Your objective –
Would you return all of this data exactly, leaving nothing out?

Robot trajectory data:
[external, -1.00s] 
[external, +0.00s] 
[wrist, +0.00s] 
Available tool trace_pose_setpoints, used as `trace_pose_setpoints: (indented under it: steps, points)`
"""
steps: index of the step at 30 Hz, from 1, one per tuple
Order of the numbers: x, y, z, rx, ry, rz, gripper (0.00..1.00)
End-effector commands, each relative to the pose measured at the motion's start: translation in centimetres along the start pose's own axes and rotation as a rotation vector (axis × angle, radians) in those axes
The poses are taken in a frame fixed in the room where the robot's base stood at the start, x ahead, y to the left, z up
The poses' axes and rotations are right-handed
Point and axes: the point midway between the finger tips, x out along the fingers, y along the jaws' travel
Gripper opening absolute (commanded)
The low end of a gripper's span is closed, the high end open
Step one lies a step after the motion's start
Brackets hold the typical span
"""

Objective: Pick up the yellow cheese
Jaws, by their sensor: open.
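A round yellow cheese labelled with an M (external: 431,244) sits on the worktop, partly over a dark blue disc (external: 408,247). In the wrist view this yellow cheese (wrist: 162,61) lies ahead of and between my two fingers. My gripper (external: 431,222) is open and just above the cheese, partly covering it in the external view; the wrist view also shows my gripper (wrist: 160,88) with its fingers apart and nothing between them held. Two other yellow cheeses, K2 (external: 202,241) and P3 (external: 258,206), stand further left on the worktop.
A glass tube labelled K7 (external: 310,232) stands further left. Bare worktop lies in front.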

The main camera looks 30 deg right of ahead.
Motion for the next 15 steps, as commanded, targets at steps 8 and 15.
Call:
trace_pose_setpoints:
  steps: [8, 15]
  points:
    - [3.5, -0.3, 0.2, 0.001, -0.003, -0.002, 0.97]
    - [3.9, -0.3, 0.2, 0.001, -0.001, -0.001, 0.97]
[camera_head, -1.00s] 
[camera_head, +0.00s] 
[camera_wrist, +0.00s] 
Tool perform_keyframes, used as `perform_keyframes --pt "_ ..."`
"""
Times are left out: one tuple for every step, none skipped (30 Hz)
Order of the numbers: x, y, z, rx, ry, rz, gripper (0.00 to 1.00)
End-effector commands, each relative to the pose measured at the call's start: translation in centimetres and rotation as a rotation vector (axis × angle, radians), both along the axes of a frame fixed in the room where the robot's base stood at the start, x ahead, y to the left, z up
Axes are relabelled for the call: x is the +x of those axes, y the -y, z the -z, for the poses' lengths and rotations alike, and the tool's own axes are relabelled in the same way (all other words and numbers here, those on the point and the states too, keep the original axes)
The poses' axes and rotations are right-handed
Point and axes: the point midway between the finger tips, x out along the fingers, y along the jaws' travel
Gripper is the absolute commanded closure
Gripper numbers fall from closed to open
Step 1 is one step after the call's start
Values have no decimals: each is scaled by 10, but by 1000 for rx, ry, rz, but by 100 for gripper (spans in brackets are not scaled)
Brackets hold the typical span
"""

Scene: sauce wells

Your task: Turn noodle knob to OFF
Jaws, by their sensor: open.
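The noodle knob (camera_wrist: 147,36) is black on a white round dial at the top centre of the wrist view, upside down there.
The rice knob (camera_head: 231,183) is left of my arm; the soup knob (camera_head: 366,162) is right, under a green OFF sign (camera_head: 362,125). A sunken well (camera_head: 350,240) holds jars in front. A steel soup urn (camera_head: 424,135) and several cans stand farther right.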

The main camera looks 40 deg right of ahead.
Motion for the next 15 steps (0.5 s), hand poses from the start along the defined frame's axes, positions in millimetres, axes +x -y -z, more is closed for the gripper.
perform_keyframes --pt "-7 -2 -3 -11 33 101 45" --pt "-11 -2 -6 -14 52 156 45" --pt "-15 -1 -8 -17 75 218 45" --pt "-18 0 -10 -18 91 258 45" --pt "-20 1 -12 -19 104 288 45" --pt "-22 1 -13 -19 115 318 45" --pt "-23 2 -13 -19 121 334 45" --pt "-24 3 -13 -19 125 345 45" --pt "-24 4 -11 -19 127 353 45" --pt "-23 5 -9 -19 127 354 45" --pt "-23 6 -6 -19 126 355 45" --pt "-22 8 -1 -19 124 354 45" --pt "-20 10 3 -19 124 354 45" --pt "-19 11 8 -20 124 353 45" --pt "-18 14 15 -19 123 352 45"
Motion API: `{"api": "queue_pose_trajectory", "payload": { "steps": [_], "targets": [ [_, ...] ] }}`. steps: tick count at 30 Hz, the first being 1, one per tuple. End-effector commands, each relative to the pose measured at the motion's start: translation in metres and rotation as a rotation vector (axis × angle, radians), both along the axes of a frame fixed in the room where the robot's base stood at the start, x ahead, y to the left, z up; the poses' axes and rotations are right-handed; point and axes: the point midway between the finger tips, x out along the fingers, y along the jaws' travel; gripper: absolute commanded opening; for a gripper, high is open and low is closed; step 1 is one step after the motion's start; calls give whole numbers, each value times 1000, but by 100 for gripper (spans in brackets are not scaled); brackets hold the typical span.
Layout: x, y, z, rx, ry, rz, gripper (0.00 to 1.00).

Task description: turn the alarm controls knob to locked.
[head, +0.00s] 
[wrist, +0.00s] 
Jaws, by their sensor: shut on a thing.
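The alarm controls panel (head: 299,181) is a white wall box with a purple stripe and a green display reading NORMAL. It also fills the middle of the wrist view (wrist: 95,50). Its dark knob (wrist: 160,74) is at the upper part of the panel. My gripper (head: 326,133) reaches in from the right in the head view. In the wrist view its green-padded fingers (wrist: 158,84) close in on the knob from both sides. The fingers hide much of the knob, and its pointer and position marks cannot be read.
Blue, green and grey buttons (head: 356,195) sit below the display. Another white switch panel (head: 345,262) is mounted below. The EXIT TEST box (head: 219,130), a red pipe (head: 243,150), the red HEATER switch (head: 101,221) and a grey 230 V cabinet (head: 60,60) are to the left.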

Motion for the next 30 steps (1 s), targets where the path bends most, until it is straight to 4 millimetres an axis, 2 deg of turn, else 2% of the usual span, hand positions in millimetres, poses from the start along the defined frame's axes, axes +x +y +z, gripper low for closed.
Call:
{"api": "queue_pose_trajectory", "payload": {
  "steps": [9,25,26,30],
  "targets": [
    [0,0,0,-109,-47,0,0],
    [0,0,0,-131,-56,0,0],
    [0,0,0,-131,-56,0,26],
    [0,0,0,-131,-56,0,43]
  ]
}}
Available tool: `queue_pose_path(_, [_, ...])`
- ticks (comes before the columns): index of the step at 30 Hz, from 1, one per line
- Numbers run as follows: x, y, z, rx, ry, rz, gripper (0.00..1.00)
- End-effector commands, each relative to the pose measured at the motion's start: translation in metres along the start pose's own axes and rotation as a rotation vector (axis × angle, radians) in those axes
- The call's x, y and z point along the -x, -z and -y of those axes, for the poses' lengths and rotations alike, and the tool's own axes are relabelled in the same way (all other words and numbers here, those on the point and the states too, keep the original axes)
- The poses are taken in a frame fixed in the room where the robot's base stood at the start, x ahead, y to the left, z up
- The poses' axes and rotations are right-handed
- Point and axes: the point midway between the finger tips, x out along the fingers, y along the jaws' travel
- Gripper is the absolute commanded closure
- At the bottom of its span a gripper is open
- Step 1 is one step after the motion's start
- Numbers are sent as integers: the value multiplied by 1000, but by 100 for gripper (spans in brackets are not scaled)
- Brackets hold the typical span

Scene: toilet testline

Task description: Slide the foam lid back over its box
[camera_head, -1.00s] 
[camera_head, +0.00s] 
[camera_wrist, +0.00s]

Written answer –
[external, -1.00s] 
[external, +0.00s] 
[wrist, +0.00s] 
Available tool trace_pose_setpoints, used as `trace_pose_setpoints: (indented under it: steps, points)`
"""
steps: index of the step at 30 Hz, from 1, one per tuple
Order of the numbers: x, y, z, rx, ry, rz, gripper (0.00..1.00)
End-effector commands, each relative to the pose measured at the motion's start: translation in centimetres along the start pose's own axes and rotation as a rotation vector (axis × angle, radians) in those axes
The poses are taken in a frame fixed in the room where the robot's base stood at the start, x ahead, y to the left, z up
The poses' axes and rotations are right-handed
Point and axes: the point midway between the finger tips, x out along the fingers, y along the jaws' travel
Gripper opening absolute (commanded)
The low end of a gripper's span is closed, the high end open
Step one lies a step after the motion's start
Brackets hold the typical span
"""

Objective: Pick up the yellow cheese
Jaws, by their sensor: open.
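A round yellow cheese labelled with an M (external: 431,244) sits on the worktop, partly over a dark blue disc (external: 408,247). In the wrist view this yellow cheese (wrist: 162,61) lies ahead of and between my two fingers. My gripper (external: 431,222) is open and just above the cheese, partly covering it in the external view; the wrist view also shows my gripper (wrist: 160,88) with its fingers apart and nothing between them held. Two other yellow cheeses, K2 (external: 202,241) and P3 (external: 258,206), stand further left on the worktop.
A glass tube labelled K7 (external: 310,232) stands further left. Bare worktop lies in front.

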The main camera looks 30 deg right of ahead.
Motion for the next 15 steps, as commanded, targets at steps 8 and 15.
Call:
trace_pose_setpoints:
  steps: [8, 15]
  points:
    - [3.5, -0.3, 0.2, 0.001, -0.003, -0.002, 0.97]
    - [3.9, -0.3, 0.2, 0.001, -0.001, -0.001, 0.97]
[camera_head, -1.00s] 
[camera_head, +0.00s] 
[camera_wrist, +0.00s] 
Tool perform_keyframes, used as `perform_keyframes --pt "_ ..."`
"""
Times are left out: one tuple for every step, none skipped (30 Hz)
Order of the numbers: x, y, z, rx, ry, rz, gripper (0.00 to 1.00)
End-effector commands, each relative to the pose measured at the call's start: translation in centimetres and rotation as a rotation vector (axis × angle, radians), both along the axes of a frame fixed in the room where the robot's base stood at the start, x ahead, y to the left, z up
Axes are relabelled for the call: x is the +x of those axes, y the -y, z the -z, for the poses' lengths and rotations alike, and the tool's own axes are relabelled in the same way (all other words and numbers here, those on the point and the states too, keep the original axes)
The poses' axes and rotations are right-handed
Point and axes: the point midway between the finger tips, x out along the fingers, y along the jaws' travel
Gripper is the absolute commanded closure
Gripper numbers fall from closed to open
Step 1 is one step after the call's start
Values have no decimals: each is scaled by 10, but by 1000 for rx, ry, rz, but by 100 for gripper (spans in brackets are not scaled)
Brackets hold the typical span
"""

Scene: sauce wells

Your task: Turn noodle knob to OFF
Jaws, by their sensor: open.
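The noodle knob (camera_wrist: 147,36) is black on a white round dial at the top centre of the wrist view, upside down there.
The rice knob (camera_head: 231,183) is left of my arm; the soup knob (camera_head: 366,162) is right, under a green OFF sign (camera_head: 362,125). A sunken well (camera_head: 350,240) holds jars in front. A steel soup urn (camera_head: 424,135) and several cans stand farther right.

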The main camera looks 40 deg right of ahead.
Motion for the next 15 steps (0.5 s), hand poses from the start along the defined frame's axes, positions in millimetres, axes +x -y -z, more is closed for the gripper.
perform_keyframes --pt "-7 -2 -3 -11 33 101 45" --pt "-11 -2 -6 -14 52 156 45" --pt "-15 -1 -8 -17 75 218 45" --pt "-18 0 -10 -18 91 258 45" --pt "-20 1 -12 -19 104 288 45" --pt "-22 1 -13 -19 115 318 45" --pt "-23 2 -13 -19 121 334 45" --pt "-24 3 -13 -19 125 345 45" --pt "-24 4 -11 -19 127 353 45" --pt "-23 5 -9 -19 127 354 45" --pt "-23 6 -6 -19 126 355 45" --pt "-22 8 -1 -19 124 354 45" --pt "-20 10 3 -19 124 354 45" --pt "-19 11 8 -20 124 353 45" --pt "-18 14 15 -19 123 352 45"
Motion API: `{"api": "queue_pose_trajectory", "payload": { "steps": [_], "targets": [ [_, ...] ] }}`. steps: tick count at 30 Hz, the first being 1, one per tuple. End-effector commands, each relative to the pose measured at the motion's start: translation in metres and rotation as a rotation vector (axis × angle, radians), both along the axes of a frame fixed in the room where the robot's base stood at the start, x ahead, y to the left, z up; the poses' axes and rotations are right-handed; point and axes: the point midway between the finger tips, x out along the fingers, y along the jaws' travel; gripper: absolute commanded opening; for a gripper, high is open and low is closed; step 1 is one step after the motion's start; calls give whole numbers, each value times 1000, but by 100 for gripper (spans in brackets are not scaled); brackets hold the typical span.
Layout: x, y, z, rx, ry, rz, gripper (0.00 to 1.00).

Task description: turn the alarm controls knob to locked.
[head, +0.00s] 
[wrist, +0.00s] 
Jaws, by their sensor: shut on a thing.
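The alarm controls panel (head: 299,181) is a white wall box with a purple stripe and a green display reading NORMAL. It also fills the middle of the wrist view (wrist: 95,50). Its dark knob (wrist: 160,74) is at the upper part of the panel. My gripper (head: 326,133) reaches in from the right in the head view. In the wrist view its green-padded fingers (wrist: 158,84) close in on the knob from both sides. The fingers hide much of the knob, and its pointer and position marks cannot be read.
Blue, green and grey buttons (head: 356,195) sit below the display. Another white switch panel (head: 345,262) is mounted below. The EXIT TEST box (head: 219,130), a red pipe (head: 243,150), the red HEATER switch (head: 101,221) and a grey 230 V cabinet (head: 60,60) are to the left.

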Motion for the next 30 steps (1 s), targets where the path bends most, until it is straight to 4 millimetres an axis, 2 deg of turn, else 2% of the usual span, hand positions in millimetres, poses from the start along the defined frame's axes, axes +x +y +z, gripper low for closed.
Call:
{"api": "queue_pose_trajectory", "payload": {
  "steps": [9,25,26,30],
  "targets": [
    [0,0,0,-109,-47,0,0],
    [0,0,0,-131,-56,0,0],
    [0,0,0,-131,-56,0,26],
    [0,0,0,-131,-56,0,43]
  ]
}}
Available tool: `queue_pose_path(_, [_, ...])`
- ticks (comes before the columns): index of the step at 30 Hz, from 1, one per line
- Numbers run as follows: x, y, z, rx, ry, rz, gripper (0.00..1.00)
- End-effector commands, each relative to the pose measured at the motion's start: translation in metres along the start pose's own axes and rotation as a rotation vector (axis × angle, radians) in those axes
- The call's x, y and z point along the -x, -z and -y of those axes, for the poses' lengths and rotations alike, and the tool's own axes are relabelled in the same way (all other words and numbers here, those on the point and the states too, keep the original axes)
- The poses are taken in a frame fixed in the room where the robot's base stood at the start, x ahead, y to the left, z up
- The poses' axes and rotations are right-handed
- Point and axes: the point midway between the finger tips, x out along the fingers, y along the jaws' travel
- Gripper is the absolute commanded closure
- At the bottom of its span a gripper is open
- Step 1 is one step after the motion's start
- Numbers are sent as integers: the value multiplied by 1000, but by 100 for gripper (spans in brackets are not scaled)
- Brackets hold the typical span

Scene: toilet testline

Task description: Slide the foam lid back over its box
[camera_head, -1.00s] 
[camera_head, +0.00s] 
[camera_wrist, +0.00s]

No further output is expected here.